_PROBLEM REQUIREMENTS_
Take the data below and extract the lines from the one with "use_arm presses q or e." to the one with "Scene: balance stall", inclusive, exactly as written.

_SUPPLIED DATA_
## BEGIN
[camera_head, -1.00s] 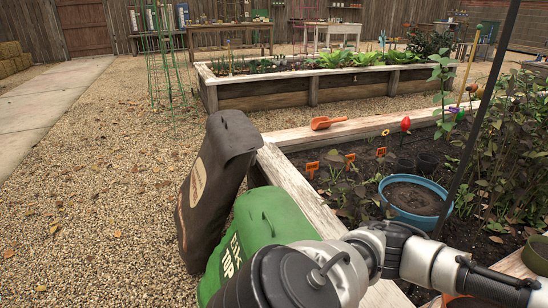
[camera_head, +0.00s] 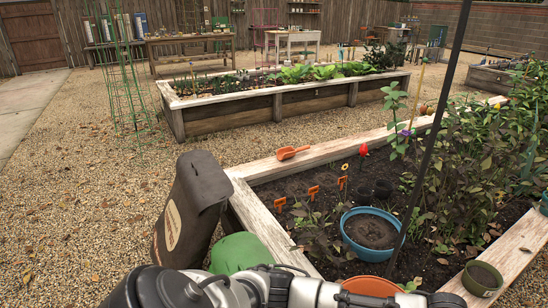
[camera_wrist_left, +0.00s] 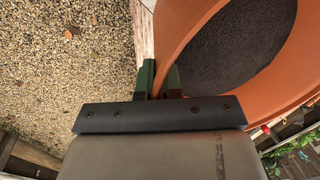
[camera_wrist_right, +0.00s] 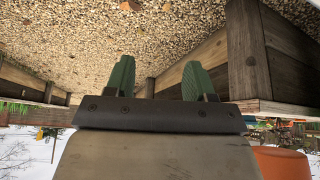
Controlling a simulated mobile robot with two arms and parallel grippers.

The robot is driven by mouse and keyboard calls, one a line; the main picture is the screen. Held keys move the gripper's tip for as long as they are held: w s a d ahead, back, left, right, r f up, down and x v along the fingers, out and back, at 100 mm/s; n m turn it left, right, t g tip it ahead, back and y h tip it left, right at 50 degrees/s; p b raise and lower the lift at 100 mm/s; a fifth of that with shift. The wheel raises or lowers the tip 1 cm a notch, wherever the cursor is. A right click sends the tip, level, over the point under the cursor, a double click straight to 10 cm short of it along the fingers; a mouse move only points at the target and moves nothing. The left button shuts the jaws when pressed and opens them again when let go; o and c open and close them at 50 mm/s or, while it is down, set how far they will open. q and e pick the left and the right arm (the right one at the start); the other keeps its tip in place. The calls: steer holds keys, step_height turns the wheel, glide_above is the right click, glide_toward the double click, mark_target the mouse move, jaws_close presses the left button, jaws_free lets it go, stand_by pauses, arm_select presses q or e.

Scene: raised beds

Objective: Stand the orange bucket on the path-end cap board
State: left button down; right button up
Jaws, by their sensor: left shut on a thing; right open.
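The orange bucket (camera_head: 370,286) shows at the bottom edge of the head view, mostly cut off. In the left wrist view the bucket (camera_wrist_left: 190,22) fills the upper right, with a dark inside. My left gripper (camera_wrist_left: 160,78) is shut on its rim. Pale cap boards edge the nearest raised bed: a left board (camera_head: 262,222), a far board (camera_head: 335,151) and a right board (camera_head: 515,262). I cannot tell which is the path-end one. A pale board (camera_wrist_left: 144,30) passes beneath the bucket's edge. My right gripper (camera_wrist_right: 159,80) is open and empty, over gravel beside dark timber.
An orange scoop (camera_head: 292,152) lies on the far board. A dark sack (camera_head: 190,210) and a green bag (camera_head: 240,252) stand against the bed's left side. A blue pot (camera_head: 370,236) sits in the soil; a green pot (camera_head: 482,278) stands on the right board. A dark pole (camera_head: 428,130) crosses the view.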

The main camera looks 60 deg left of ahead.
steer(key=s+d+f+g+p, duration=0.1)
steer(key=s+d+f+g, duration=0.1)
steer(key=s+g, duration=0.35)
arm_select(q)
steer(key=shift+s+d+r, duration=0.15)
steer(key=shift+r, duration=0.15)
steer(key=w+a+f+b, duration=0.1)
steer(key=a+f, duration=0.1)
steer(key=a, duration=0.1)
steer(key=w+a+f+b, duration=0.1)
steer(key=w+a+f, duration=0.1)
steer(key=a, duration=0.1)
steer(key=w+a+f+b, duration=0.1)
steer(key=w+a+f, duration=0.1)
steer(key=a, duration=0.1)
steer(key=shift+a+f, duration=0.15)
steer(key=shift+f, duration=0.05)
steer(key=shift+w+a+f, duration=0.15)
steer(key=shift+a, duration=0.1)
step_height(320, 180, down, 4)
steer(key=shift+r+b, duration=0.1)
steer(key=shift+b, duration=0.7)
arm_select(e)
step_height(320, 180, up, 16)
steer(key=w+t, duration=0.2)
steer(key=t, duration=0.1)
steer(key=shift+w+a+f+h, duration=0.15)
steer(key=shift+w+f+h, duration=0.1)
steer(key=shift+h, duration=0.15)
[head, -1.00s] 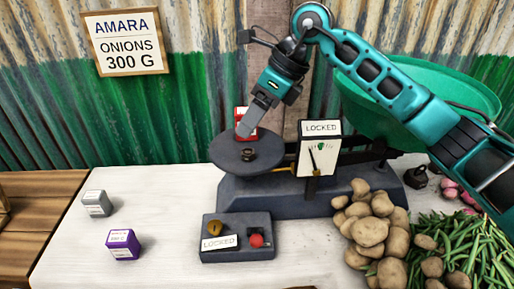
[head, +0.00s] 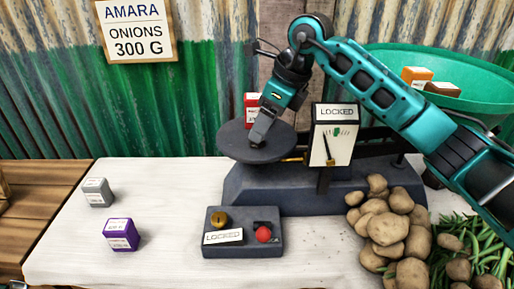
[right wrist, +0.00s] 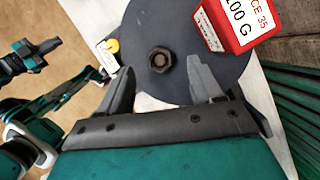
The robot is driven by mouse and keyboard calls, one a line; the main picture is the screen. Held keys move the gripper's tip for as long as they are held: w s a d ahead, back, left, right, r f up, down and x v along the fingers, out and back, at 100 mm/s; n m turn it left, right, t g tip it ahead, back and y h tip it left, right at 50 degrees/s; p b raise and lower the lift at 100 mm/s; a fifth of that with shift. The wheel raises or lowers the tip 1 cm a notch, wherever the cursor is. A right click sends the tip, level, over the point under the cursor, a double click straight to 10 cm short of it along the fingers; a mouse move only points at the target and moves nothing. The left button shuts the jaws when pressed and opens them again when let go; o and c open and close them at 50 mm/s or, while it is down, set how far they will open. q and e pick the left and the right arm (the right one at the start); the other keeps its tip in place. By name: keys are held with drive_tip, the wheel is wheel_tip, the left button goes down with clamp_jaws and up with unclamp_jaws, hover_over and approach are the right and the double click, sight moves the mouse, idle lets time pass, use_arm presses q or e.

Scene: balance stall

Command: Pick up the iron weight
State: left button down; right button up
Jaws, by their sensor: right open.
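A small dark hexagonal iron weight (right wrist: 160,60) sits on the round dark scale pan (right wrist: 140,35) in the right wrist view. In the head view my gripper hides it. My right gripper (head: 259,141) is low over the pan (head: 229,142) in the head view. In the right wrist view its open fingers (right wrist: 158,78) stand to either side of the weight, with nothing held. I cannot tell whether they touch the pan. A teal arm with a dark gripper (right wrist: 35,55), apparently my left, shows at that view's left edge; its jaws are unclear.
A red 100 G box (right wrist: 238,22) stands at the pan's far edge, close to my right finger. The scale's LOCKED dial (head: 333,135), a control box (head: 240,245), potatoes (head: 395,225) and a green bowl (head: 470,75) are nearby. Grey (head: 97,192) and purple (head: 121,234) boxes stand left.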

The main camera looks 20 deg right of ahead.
## END
_WRITTEN SOLUTION_
The robot is driven by mouse and keyboard calls, one a line; the main picture is the screen. Held keys move the gripper's tip for as long as they are held: w s a d ahead, back, left, right, r f up, down and x v along the fingers, out and back, at 100 mm/s; n m turn it left, right, t g tip it ahead, back and y h tip it left, right at 50 degrees/s; p b raise and lower the lift at 100 mm/s; a fifth of that with shift. The wheel raises or lowers the tip 1 cm a notch, wherever the cursor is. A right click sends the tip, level, over the point under the cursor, a double click straight to 10 cm short of it along the fingers; a mouse move only points at the target and moves nothing. The left button shuts the jaws when pressed and opens them again when let go; o and c open and close them at 50 mm/s or, while it is down, set how far they will open. q and e pick the left and the right arm (the right one at the start); the other keeps its tip in place. By name: keys are held with drive_tip, the wheel is wheel_tip, the left button goes down with clamp_jaws and up with unclamp_jaws, hover_over and approach are the right and the double click, sight moves the mouse, idle lets time pass, use_arm presses q or e.

Scene: balance stall

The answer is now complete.